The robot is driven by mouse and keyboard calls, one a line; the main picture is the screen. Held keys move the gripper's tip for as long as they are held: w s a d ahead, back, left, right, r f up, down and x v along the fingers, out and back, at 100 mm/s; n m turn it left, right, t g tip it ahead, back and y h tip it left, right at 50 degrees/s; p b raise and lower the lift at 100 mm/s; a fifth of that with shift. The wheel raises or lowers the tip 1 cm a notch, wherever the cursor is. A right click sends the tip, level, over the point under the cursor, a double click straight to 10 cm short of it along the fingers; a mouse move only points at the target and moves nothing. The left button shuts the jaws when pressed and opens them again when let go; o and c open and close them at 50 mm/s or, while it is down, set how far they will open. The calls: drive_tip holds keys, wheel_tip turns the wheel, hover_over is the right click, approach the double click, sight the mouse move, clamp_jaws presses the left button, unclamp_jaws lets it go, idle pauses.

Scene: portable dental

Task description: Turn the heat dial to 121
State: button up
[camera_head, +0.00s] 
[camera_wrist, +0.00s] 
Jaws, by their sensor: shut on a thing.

________

### [GIVEN TASK]
Transcribe exactly the line containing "State: button up" and all remaining lines of the material, ending with the last one.

### [THE REPLY]
State: button up
[camera_head, +0.00s] 
[camera_wrist, +0.00s] 
Jaws, by their sensor: shut on a thing.

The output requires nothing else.